Snowboarding opens the door to a new life
Purdy told Sports Illustrated that it was snowboarding that actually got her active again after she lost her legs. Doctors told her that she might never walk again, but Purdy wanted to snowboard. She wasn't thinking about competing or winning medals. She just wanted to snowboard so she could get back out there with her friends. Her first obstacle was finding a pair of prosthetics that would work for snowboarding. She needed feet that flexed more at the ankles than what was available. When she couldn't find them, she built her own.
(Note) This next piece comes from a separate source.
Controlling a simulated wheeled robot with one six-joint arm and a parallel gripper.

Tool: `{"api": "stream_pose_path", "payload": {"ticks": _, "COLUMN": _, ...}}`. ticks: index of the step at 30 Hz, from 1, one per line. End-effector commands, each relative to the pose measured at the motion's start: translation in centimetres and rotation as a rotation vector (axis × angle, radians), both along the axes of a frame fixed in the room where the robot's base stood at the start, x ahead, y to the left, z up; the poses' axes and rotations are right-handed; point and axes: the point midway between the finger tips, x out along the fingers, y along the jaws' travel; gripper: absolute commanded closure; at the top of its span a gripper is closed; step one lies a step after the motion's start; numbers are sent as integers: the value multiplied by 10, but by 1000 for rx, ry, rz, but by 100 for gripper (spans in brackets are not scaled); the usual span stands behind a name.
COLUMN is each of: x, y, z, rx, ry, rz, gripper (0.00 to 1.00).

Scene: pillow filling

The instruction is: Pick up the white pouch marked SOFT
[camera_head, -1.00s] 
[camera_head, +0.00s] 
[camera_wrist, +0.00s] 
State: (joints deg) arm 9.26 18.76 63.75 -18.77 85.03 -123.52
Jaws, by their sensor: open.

"When it's your own body, you realize what you need," Purdy said in the interview with SI. "You can describe it every day to somebody and they won't get it unless they experience it themselves. So for me I would realize my ankles weren't flexing the way I needed to and I would take a piece of wood and put it under my heel and duct tape the wood there. I'd realize that gets me up over my toes a little. So it was a lot of feel and trial and error."
Before long, Purdy was back out there, snowboarding with her friends and helping others with similar disabilities take up the sport. In 2005, she helped to found the nonprofit Adaptive Action Sports to help people with disabilities get involved in skateboarding, snowboarding and other action sports. Through the organization, Purdy petitioned to get snowboarding into the Paralympic Games. When the sport finally made it in 2014, Purdy had already made up her mind that she would do everything she could to get there herself, not just as a supporter, but as an athlete.
"We put five years towards the effort and succeeded, then I put my athlete hat on and trained to make the first U.S. Paralympic snowboard team and get to the Games myself!" Purdy told NBC.
Purdy won a bronze medal at the Paralympic Games in 2014, then went straight from Sochi to L.A. to appear on "Dancing With the Stars," where she finished as runner-up. Now she has her sights set on bringing home even more hardware from Pyeongchang when the Paralympic Winter Games begin on March 9.